▶ _EXERCISE TASK_:
Show every line below where "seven" can be found.

▶ _EXERCISE INPUT_:
☆ ☆ ☆ ☆ ☆ ☆ ☆

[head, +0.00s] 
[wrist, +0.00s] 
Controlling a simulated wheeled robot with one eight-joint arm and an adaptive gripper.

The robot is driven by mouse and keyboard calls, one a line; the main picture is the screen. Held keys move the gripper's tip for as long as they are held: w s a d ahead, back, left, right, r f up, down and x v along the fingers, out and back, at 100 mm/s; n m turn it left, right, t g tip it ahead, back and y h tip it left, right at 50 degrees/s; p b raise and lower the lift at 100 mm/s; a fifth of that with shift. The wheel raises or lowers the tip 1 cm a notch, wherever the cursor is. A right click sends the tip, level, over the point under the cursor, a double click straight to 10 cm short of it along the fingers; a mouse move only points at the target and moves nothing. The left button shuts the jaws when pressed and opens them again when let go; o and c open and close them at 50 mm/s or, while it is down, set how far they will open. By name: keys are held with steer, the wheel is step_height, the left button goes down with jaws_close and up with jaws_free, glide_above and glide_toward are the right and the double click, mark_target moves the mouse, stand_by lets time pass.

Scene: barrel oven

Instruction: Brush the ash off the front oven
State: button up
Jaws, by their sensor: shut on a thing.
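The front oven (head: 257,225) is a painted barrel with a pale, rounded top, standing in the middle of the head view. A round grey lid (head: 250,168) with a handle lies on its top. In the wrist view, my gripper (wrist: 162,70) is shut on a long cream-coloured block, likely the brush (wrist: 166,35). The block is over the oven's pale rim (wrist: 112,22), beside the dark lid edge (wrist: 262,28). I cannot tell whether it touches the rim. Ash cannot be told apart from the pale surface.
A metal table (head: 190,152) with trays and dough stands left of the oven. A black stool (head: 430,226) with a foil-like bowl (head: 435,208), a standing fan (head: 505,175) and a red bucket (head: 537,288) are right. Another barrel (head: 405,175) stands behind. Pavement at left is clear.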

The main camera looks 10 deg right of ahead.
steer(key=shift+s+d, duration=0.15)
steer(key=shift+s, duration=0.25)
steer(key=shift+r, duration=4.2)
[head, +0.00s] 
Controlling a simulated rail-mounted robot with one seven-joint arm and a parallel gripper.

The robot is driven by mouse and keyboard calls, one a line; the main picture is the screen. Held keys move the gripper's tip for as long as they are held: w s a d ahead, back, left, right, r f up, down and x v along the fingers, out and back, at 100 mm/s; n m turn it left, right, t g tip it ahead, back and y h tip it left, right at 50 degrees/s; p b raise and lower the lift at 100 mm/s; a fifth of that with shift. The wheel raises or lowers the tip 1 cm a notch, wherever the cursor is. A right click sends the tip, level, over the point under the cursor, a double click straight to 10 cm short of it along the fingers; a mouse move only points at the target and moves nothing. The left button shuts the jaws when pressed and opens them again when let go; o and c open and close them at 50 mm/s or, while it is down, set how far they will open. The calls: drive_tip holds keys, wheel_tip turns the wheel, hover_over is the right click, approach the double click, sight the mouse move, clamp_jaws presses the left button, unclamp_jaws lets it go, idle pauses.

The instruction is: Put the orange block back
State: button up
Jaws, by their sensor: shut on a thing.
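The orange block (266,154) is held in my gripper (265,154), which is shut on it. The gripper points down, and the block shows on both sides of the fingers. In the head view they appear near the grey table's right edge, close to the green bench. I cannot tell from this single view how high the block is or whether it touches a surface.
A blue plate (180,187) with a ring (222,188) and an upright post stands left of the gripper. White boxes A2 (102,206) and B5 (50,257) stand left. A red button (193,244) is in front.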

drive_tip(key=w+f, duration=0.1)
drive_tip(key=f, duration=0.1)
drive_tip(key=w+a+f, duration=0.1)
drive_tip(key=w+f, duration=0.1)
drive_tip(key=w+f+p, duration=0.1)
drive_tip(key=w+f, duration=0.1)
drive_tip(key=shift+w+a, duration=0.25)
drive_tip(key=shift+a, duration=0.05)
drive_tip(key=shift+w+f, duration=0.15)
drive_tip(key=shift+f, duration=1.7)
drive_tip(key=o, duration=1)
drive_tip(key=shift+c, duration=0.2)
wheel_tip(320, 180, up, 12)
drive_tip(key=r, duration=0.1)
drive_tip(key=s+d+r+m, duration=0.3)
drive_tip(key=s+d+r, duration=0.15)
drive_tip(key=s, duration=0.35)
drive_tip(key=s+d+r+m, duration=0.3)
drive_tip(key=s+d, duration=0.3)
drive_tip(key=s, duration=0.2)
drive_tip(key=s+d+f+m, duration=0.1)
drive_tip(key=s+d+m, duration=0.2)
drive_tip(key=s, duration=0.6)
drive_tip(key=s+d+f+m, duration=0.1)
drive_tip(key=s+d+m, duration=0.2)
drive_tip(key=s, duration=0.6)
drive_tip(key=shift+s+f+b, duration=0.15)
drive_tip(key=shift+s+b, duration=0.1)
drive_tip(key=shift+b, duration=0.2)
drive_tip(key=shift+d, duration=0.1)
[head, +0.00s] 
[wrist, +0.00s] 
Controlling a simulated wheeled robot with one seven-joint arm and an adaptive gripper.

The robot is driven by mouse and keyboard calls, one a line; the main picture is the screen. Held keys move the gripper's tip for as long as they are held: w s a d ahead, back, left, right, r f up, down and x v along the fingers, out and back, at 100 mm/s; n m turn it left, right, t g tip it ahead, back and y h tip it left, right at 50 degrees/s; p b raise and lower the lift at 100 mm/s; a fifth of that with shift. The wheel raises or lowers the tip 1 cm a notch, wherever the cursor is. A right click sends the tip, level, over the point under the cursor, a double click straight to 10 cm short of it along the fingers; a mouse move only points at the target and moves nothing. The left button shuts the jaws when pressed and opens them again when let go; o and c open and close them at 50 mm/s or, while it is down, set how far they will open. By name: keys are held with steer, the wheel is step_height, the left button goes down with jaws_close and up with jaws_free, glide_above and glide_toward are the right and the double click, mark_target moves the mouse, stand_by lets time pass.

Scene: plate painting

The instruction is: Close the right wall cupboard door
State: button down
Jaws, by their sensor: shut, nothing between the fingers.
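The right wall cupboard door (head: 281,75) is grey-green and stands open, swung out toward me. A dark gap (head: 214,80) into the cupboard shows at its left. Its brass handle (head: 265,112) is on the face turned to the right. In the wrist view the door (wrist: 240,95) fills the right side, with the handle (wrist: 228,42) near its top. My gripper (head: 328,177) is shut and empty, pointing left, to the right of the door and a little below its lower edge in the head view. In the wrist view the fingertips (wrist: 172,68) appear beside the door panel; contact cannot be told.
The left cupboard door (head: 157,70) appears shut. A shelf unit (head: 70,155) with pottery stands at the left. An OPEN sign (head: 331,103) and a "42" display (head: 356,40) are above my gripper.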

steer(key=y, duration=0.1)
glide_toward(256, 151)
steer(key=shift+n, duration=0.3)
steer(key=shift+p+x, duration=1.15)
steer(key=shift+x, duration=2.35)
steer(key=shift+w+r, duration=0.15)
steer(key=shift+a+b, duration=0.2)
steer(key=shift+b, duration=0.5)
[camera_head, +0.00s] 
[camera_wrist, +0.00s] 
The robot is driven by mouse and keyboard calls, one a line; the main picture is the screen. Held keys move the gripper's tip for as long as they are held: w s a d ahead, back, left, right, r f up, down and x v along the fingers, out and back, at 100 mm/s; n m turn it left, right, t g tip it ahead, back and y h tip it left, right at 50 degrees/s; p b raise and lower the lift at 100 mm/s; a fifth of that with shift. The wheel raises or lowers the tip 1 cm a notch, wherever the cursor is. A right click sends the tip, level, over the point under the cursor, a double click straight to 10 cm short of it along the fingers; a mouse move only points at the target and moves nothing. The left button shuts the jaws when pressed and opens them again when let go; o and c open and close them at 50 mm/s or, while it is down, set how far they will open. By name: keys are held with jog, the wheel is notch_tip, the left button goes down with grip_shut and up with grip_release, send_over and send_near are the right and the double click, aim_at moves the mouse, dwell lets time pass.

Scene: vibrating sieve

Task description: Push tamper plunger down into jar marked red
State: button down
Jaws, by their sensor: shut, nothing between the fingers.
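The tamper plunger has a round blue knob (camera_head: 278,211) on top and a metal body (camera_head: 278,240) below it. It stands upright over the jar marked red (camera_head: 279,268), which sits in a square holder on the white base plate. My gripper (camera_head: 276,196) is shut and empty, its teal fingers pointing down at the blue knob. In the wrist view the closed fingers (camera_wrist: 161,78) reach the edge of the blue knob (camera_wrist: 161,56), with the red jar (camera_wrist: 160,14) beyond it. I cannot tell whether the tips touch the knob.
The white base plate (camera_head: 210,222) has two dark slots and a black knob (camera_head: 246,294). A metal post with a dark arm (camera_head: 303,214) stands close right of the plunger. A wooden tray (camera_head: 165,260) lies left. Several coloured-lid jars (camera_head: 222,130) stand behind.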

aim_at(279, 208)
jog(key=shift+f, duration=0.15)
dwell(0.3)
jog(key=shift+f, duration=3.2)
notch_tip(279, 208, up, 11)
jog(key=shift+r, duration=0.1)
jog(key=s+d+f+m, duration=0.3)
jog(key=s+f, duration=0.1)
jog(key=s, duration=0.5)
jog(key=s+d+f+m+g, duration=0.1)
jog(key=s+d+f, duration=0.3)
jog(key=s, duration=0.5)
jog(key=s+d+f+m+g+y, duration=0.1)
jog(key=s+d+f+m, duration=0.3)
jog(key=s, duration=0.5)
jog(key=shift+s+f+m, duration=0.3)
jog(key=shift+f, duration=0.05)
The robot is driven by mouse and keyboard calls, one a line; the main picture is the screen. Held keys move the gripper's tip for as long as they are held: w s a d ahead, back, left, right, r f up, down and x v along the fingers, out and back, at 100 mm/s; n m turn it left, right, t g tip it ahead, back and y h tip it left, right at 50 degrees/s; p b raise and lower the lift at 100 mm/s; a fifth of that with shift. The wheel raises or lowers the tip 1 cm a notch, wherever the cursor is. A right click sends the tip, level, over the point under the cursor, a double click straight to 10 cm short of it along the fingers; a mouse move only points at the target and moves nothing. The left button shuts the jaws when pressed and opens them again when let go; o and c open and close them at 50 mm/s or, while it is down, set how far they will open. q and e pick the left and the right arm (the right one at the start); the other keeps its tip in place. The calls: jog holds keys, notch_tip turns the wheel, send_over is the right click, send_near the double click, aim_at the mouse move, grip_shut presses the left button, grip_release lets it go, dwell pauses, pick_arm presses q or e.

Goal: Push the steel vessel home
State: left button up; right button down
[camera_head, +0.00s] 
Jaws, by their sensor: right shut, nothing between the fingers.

☆ ☆ ☆ ☆ ☆ ☆ ☆

▶ _CORRECT OUTPUT_:
Controlling a simulated rail-mounted robot with one seven-joint arm and a parallel gripper.
Controlling a simulated wheeled robot with one seven-joint arm and an adaptive gripper.

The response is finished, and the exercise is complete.